The challenge this week is about realizing that we are not indispensable and working to cultivate backup and support. At this time of year, we are much more susceptible to colds and flu, and we often find ourselves struggling with the question “Am I well enough to go to work?” Yet we all know that it’s pretty stupid to go to work when we’re sick. Not only do we function poorly, but we also expose others to our illness. I often see whole departments affected because one person felt that he or she was well enough to go to work, and then many other people in the department caught that person’s illness.

So why do we go to work when we’re ill? Perhaps we think that we’re indispensable and the work won’t get done if we’re not there. This is an illusion. Anyone who has been away from work for an extended period of time knows that somehow the work gets done. At times it’s done better by the person who pitches in for us when we’re out! One of the advantages of being part of a team is that our team members support us when we need it most. There’s nothing more gratifying than being able to help someone when they really need us.

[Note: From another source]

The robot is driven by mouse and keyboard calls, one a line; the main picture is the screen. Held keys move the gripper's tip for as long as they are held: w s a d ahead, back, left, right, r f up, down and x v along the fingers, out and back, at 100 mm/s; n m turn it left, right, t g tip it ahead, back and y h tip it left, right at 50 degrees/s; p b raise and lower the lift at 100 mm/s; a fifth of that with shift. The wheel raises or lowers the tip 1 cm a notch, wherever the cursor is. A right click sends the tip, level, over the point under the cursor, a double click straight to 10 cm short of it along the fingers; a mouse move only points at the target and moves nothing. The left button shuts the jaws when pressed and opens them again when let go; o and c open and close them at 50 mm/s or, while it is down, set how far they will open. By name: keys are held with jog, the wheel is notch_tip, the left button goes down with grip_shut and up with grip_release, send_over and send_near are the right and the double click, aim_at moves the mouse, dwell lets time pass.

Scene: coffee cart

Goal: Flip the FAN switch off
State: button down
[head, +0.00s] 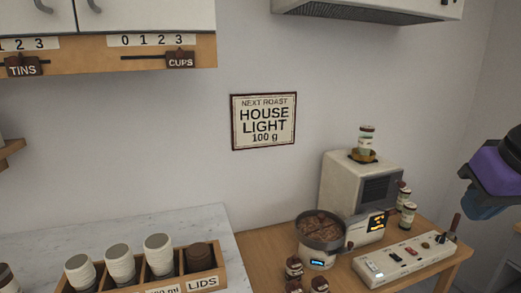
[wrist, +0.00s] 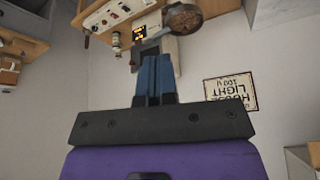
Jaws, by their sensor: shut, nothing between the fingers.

Unfortunately, none of us wants to think that we can easily be replaced, so often we make unreasonable demands upon ourselves to show up to get the work done. Generally, people who think they’re indispensable have a difficult time letting go of control. Be honest with yourself. Are you cultivating this attitude because you’re really afraid that if you don’t do it, the work won’t get done at all, or because you can’t control the outcome? We all know that it’s never just a single person who accomplishes a task, but a team of well-coordinated, talented people who make it happen. No one is indispensable, and thinking that we are keeps us imprisoned in our fear of losing control.

Try challenging your attitudes about being indispensable this week and look at whether or not you have sufficient backup. If you don’t have people to delegate to, set up a good support system for yourself in case you have to be out of work for a time. Ask yourself, “Who do I rely on most for support?” Let the person who supports you know how much you rely on them. This helps a lot when you wake up some morning with a splitting headache and sore throat. With one phone call, you can easily engage your team member to take over, and that person won’t be surprised by the request.

Having backup also makes it easier when you call your boss to say you won’t be in. You can reassure her or him that the work will be done by your team member and that the team is covering for you. If you work on your own, take a look at your network of business associates and friends. See if there’s someone who can back you up if you need it. Don’t be afraid to ask for help from a trusted friend or colleague. You may find that person asking you to return the favor, and then you both get to feel dispensable but valuable!

Have a great week and stay healthy!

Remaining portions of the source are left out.